- Directive
Return each line of the listing that contains the string "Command".

Robot episode records
#####
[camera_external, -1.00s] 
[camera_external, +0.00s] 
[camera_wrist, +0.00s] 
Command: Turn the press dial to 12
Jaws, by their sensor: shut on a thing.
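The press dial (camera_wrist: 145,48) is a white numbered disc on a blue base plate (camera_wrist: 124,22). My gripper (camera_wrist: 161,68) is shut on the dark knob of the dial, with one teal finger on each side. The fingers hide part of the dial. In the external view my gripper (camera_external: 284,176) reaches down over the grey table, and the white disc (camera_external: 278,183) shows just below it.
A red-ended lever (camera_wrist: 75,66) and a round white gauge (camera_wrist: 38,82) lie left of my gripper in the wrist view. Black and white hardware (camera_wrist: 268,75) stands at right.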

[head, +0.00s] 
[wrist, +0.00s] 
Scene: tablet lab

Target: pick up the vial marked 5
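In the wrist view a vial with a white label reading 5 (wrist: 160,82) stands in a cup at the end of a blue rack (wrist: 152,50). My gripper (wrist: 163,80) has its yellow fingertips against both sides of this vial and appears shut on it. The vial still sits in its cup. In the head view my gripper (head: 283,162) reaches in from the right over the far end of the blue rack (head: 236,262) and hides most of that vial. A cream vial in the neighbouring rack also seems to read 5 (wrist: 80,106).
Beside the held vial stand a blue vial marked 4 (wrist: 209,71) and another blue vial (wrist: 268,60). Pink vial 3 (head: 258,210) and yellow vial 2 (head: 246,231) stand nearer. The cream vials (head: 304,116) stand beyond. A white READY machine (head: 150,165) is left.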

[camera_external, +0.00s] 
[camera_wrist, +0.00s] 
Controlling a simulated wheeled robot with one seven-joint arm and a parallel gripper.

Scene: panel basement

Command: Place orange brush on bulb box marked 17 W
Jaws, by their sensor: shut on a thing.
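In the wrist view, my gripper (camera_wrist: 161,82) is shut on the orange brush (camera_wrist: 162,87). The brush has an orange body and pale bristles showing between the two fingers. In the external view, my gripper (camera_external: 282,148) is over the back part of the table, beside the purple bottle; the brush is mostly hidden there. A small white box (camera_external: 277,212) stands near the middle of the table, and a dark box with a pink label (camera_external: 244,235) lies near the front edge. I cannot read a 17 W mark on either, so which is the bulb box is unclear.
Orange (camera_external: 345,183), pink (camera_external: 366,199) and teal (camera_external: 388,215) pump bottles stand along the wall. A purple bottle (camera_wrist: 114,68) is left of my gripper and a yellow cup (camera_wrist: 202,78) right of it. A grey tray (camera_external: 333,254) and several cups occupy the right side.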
#####
- Reply to the exercise
Command: Turn the press dial to 12
Command: Place orange brush on bulb box marked 17 W

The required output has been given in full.